Are prenuptial agreements biblical?

Question:

What is or is not biblical regarding a pre-marital agreement for handling money and possessions in the event of a separation or divorce?

Answer:

"And He answered and said to them, "Have you not read that He who made them at the beginning 'made them male and female,' and said, 'For this reason a man shall leave his father and mother and be joined to his wife, and the two shall become one flesh'? So then, they are no longer two but one flesh. Therefore what God has joined together, let not man separate"" (Matthew 19:4-6).

A prenuptial agreement is a plan for how to separate before a couple even tries to become one. It keeps some or all of what one person has out of the hands of the other -- just in case. Thus it interferes with a full commitment to becoming one.

Marriage is not a temporary commitment. It is a permanent one. It is a vow before the Lord to take another human being as your spouse. Are you sincere saying, "for as long as we both shall live," if you have made exit plans in advance? "For the woman who has a husband is bound by the law to her husband as long as he lives" (Romans 7:2).

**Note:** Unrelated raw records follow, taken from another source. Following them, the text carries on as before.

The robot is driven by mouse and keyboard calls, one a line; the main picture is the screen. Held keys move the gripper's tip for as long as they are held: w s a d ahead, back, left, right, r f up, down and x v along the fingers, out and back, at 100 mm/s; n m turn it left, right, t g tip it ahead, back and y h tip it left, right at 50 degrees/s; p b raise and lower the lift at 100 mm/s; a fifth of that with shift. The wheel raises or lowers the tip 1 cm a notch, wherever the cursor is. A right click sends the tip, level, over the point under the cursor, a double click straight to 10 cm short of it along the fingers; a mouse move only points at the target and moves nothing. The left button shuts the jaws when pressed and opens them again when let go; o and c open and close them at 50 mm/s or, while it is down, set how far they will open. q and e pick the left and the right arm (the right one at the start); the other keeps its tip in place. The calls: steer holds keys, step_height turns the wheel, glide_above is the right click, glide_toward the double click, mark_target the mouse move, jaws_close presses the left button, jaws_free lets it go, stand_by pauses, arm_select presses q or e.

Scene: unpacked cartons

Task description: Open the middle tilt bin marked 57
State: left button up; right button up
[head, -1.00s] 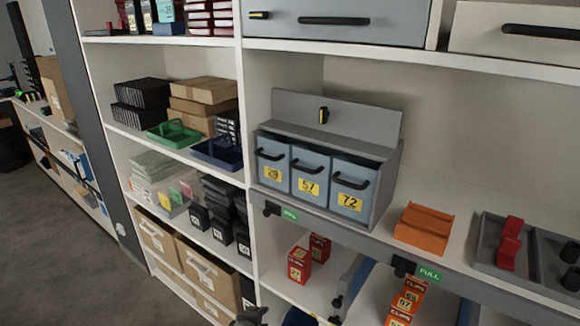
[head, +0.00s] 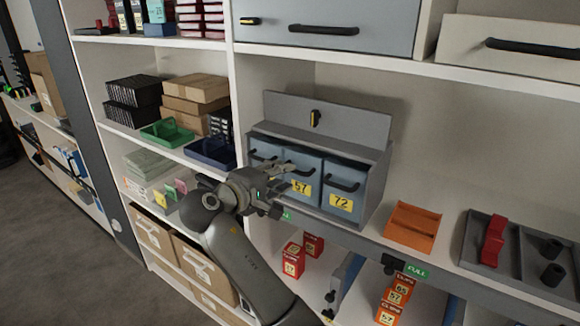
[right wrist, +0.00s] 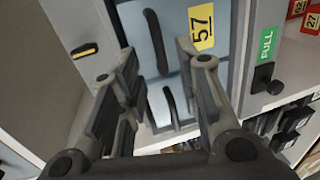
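The tilt bin marked 57 (head: 308,177) is the middle of three blue-grey bins in a grey housing. It stands upright and looks closed, with a black bar handle (head: 304,171). My right gripper (head: 284,190) is in front of the housing, covering much of the bin marked 29 and part of bin 57. In the right wrist view, turned sideways, my right gripper (right wrist: 156,58) is open and empty. The handle of bin 57 (right wrist: 155,40) shows between and just beyond its fingertips; I cannot tell whether they touch it. My left gripper is not in view.
Bin 72 (head: 345,190) is to the right. An orange tray (head: 411,228) and a grey tray (head: 480,255) sit farther right on that shelf.

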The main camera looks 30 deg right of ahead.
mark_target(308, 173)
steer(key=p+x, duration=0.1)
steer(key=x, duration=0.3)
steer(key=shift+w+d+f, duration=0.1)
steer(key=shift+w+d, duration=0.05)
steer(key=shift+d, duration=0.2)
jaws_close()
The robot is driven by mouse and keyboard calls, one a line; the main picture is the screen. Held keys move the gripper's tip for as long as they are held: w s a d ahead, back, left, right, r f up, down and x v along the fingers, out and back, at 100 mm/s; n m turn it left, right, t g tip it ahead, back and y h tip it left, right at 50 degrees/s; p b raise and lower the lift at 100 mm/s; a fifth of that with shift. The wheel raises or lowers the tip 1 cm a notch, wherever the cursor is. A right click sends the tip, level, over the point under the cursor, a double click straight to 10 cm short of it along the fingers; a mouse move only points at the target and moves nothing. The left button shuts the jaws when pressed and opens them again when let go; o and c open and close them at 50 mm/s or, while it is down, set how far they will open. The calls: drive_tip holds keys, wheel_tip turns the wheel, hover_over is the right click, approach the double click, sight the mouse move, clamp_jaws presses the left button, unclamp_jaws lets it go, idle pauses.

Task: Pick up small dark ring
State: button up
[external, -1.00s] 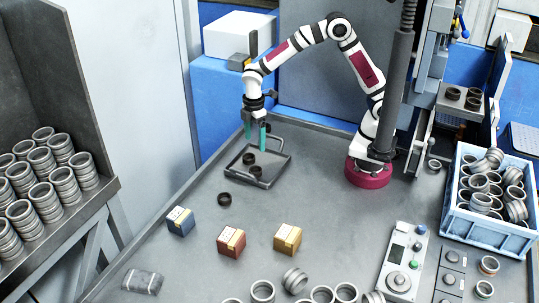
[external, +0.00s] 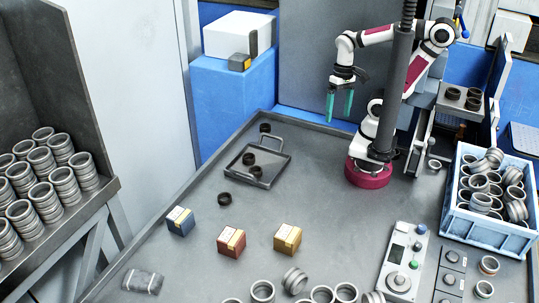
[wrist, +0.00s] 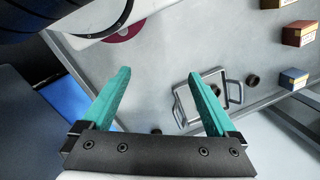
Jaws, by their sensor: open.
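Small dark rings lie on the table: one behind the tray (external: 265,128), two in the tray (external: 248,159) (external: 256,171), and one in front of it (external: 224,199). The metal tray (external: 284,166) has raised handles. My gripper (external: 340,106) is open and empty, raised in the air to the right of the tray and the rings, with teal fingers pointing down. In the wrist view the tray (wrist: 179,108) is partly hidden by the right finger. A dark ring (wrist: 253,79) shows beyond the tray, and another ring (wrist: 156,131) shows just above the gripper's mount.
Blue (external: 181,221), red (external: 231,241) and yellow (external: 287,239) boxes stand on the table. Several larger metal rings (external: 262,291) are at the front. A blue crate (external: 487,228) of rings is at right. More dark rings (external: 473,103) sit on the machine's shelf.

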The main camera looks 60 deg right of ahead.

"For the LORD God of Israel says that He hates divorce, for it covers one's garment with violence," says the LORD of hosts. "Therefore take heed to your spirit, that you do not deal treacherously" (Malachi 2:16). A divorce means one or both in the marriage has sinned, violating the terms of the covenant freely made. Does a person plan in advance to sin?

"Now to the married I command, yet not I but the Lord: A wife is not to depart from her husband. But even if she does depart, let her remain unmarried or be reconciled to her husband. And a husband is not to divorce his wife" (I Corinthians 7:10-11). Divorce ought to be a rare event that is done in extreme circumstances where the other person has violated the terms of the covenant made so badly that measures need to be taken temporarily until the issue is resolved. Even in divorce, a person is still bound by the terms of the marriage covenant -- they cannot marry another. But the extreme emphasis is placed on not divorcing. And even in the rare case where divorce happens, the emphasis is on making it possible for the two to reconcile. The only exception is when a spouse commits sexual sin (fornication). "And I say to you, whoever divorces his wife, except for sexual immorality, and marries another, commits adultery; and whoever marries her who is divorced commits adultery" (Matthew 19:9). Even here, I don't think the Lord is meaning a one time sin but a spouse who continues unrepentant in fornication.

Marriage is a serious matter, not to be taken lightly. If you won't marry someone without a prenuptial agreement, then that tells me that you don't fully trust the one you claim to love. Love "bears all things, believes all things, hopes all things, endures all things. Love never fails" (I Corinthians 13:7-8). A prenuptial agreement means you are entering a marriage with the idea that there may be problems in the future that cannot be resolved. If such is the case, you shouldn't be marrying that person.